Everyone knows Google…even the audience!

12 April 2021

The Internet as we know it is 30 years old this year. Although it wasn’t publicly available outside of research institutions until 1991, it didn’t mean computer users weren’t communicating. According to geek site Cloudflare, in the era before the Internet, the general method of communication between computers was with a modem. Each computer has unique info and then created a ‘path’ from one machine to the other. Fine for point-to-point connection. But what happens if we all want to share information at the same time? Well, that’s where Professor Tim Berners-Lee came in. The British born inventor of the world wide web created the URL – all the http stuff – in 1992.


In the early days of the Internet, comms professionals felt the need to suggest to their charges that unless they detailed the entire website address, the audience wouldn’t have a clue where to go to find out more. Slowly over the years, the URLs became more and more cumbersome until you ended up with the ludicrous spectacle of acres of airtime being taken up with the ‘colon, forward slash…’ nonsense in the intro. But what no one had worked out was that the audience – in sync with the broadcasters, comms professionals and spokespeople – had also been working on their Internet knowledge. It seemed unimaginable to go on the air without having an army of URLs tucked up your sleeve to be spewed out in evermore complex nerdy fashion. It reached its peak about 2005 and since then – thank goodness – sense has prevailed.
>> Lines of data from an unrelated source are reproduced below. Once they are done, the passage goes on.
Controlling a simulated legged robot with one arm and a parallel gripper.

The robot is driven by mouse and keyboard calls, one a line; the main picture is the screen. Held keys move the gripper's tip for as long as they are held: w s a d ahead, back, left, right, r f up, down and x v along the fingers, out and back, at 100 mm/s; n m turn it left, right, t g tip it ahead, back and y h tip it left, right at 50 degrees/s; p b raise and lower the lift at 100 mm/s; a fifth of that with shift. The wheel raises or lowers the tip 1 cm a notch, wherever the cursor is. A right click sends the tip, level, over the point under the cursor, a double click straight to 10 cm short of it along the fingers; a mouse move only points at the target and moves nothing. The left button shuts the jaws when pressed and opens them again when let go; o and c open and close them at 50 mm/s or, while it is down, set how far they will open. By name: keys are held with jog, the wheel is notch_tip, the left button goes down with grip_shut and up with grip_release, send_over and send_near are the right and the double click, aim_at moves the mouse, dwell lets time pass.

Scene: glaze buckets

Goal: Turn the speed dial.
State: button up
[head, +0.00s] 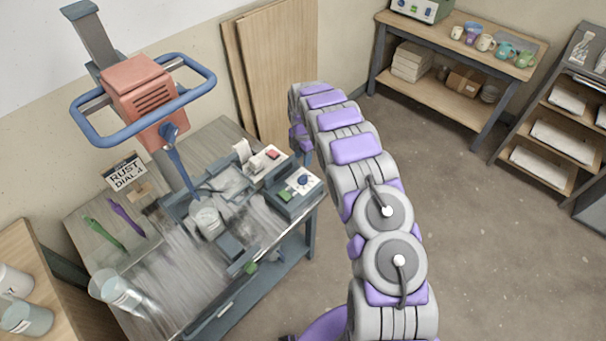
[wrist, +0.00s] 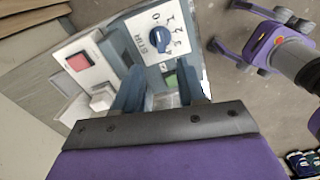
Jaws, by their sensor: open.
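The speed dial is a blue knob on a white numbered face. It shows in the head view (head: 304,180) on a grey control box (head: 292,205) at the bench's right end. In the wrist view the dial (wrist: 159,40) is at top centre, just beyond the fingertips. My gripper (wrist: 160,82) is open with nothing between its fingers, apart from the dial as far as I can tell. In the head view my arm hides most of the gripper, close behind the box.
A white box with a red button (head: 272,154) sits beside the control box. A red mixer motor (head: 145,92) with a blue ring handle and shaft stands above a pale bucket (head: 207,222). Purple and green tools (head: 104,234) lie at the bench's left. The floor to the right is clear.

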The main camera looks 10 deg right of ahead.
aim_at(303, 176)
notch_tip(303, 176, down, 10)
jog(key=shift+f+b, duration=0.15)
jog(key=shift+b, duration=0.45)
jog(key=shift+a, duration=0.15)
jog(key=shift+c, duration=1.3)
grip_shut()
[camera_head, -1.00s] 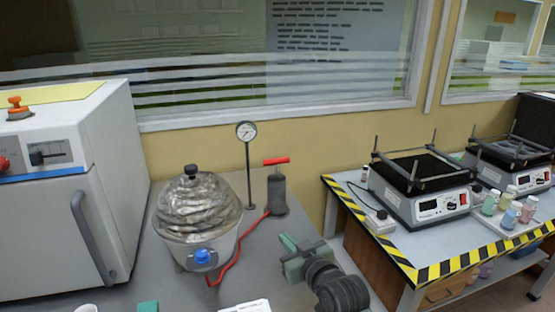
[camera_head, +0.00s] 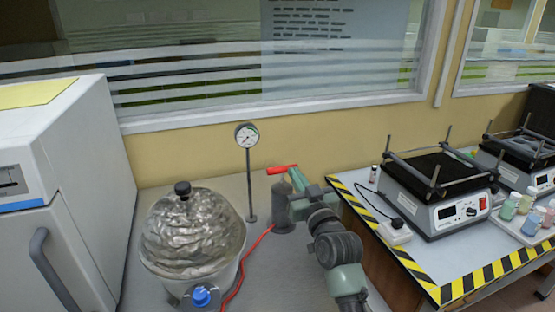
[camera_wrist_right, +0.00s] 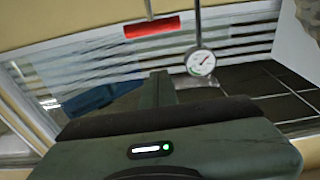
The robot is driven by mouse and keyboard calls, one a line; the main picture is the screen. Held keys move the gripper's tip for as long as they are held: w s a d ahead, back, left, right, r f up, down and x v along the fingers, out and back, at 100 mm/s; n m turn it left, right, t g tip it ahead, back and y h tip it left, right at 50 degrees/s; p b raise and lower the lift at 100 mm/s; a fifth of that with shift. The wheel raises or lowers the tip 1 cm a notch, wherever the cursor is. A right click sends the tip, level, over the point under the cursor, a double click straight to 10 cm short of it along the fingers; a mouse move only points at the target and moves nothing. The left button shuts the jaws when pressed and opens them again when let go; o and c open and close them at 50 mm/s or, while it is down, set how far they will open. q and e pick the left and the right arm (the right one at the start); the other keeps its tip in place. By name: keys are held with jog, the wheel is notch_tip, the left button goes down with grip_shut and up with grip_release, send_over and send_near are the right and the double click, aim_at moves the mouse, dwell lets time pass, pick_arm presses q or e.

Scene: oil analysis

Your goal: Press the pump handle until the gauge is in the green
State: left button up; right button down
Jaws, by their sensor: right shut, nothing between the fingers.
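The pump (camera_head: 280,208) is a dark grey cylinder with a red T-shaped handle (camera_head: 283,169) on top, standing on the grey bench. The handle also shows in the right wrist view (camera_wrist_right: 152,27). The round white gauge (camera_head: 246,135) stands on a thin post left of the pump, and its face shows in the right wrist view (camera_wrist_right: 201,62). Its needle is too small to read against a green zone. My right gripper (camera_head: 297,178) is shut and empty, close beside the handle at its right; in the wrist view a gap shows between fingers and handle. My left gripper is out of view.
A bowl-like vessel (camera_head: 192,238) with a crumpled silver cover stands left of the pump, with a red hose (camera_head: 250,255) between them. A white oven-like cabinet (camera_head: 85,180) fills the left. A table with striped edges (camera_head: 445,291) and a hotplate-like device (camera_head: 440,205) is at right.

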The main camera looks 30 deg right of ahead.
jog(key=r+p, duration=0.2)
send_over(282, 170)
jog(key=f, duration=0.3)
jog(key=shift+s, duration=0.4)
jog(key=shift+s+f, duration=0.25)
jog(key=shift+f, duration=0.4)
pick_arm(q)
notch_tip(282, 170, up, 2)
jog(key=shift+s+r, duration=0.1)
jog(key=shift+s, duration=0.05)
So, for any comms or PR professionals planning media campaigns, be comfortable with the simplicity of the phrasing around the gratuitous website plug. By just saying ‘search…’ followed by whatever it is, the audience can probably find you. There is absolutely no need, requirement or aesthetic reason why a long, contrived website address peppered with slashes and sub-domains need ever find its way into your planning for a media interview. The more insidious sub plot to this tale is that an interviewee who appears to struggle with – in its broadcast form – ‘modern technology’ can appear out of touch or irrelevant to the consumer. Technology keeps moving forward, fashion changes, progress is inevitable. Your grasp of the simplest form of ‘label’ for your firm or organisation needs to sound natural, uninhibited, comfortable.

Don’t’ signal to the audience it’s all a mystery to you. Embrace it. Believe in it. Keep those URLs off air!